* start Data lines *
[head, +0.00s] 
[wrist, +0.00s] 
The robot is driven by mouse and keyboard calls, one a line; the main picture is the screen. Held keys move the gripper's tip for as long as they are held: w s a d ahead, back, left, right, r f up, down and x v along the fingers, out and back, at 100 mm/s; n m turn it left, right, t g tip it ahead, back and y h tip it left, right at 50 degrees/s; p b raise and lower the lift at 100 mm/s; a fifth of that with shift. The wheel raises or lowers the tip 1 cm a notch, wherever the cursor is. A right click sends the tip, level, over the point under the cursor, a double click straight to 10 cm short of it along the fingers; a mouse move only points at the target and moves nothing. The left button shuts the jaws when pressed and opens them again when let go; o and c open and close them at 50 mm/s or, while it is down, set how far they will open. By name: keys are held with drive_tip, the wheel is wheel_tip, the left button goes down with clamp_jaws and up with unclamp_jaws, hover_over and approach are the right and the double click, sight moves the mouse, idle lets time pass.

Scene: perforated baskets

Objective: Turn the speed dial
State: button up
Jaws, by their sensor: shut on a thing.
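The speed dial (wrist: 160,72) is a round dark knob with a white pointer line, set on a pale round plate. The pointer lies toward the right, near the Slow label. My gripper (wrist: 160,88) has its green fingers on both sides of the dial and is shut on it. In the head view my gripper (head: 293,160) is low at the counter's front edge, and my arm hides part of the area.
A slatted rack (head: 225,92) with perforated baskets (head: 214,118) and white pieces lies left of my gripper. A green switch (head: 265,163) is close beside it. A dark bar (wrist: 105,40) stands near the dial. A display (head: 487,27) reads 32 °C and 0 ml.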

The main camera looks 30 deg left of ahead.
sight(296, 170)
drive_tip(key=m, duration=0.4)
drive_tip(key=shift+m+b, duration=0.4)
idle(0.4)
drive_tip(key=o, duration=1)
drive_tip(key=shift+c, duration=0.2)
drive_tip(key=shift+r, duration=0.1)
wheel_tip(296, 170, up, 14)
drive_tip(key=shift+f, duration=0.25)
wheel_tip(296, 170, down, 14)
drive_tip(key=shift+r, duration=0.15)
* end Data lines *
Copy each line of the data above without altering a single character.

▶ Output below:
[head, +0.00s] 
[wrist, +0.00s] 
The robot is driven by mouse and keyboard calls, one a line; the main picture is the screen. Held keys move the gripper's tip for as long as they are held: w s a d ahead, back, left, right, r f up, down and x v along the fingers, out and back, at 100 mm/s; n m turn it left, right, t g tip it ahead, back and y h tip it left, right at 50 degrees/s; p b raise and lower the lift at 100 mm/s; a fifth of that with shift. The wheel raises or lowers the tip 1 cm a notch, wherever the cursor is. A right click sends the tip, level, over the point under the cursor, a double click straight to 10 cm short of it along the fingers; a mouse move only points at the target and moves nothing. The left button shuts the jaws when pressed and opens them again when let go; o and c open and close them at 50 mm/s or, while it is down, set how far they will open. By name: keys are held with drive_tip, the wheel is wheel_tip, the left button goes down with clamp_jaws and up with unclamp_jaws, hover_over and approach are the right and the double click, sight moves the mouse, idle lets time pass.

Scene: perforated baskets

Objective: Turn the speed dial
State: button up
Jaws, by their sensor: shut on a thing.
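The speed dial (wrist: 160,72) is a round dark knob with a white pointer line, set on a pale round plate. The pointer lies toward the right, near the Slow label. My gripper (wrist: 160,88) has its green fingers on both sides of the dial and is shut on it. In the head view my gripper (head: 293,160) is low at the counter's front edge, and my arm hides part of the area.
A slatted rack (head: 225,92) with perforated baskets (head: 214,118) and white pieces lies left of my gripper. A green switch (head: 265,163) is close beside it. A dark bar (wrist: 105,40) stands near the dial. A display (head: 487,27) reads 32 °C and 0 ml.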

The main camera looks 30 deg left of ahead.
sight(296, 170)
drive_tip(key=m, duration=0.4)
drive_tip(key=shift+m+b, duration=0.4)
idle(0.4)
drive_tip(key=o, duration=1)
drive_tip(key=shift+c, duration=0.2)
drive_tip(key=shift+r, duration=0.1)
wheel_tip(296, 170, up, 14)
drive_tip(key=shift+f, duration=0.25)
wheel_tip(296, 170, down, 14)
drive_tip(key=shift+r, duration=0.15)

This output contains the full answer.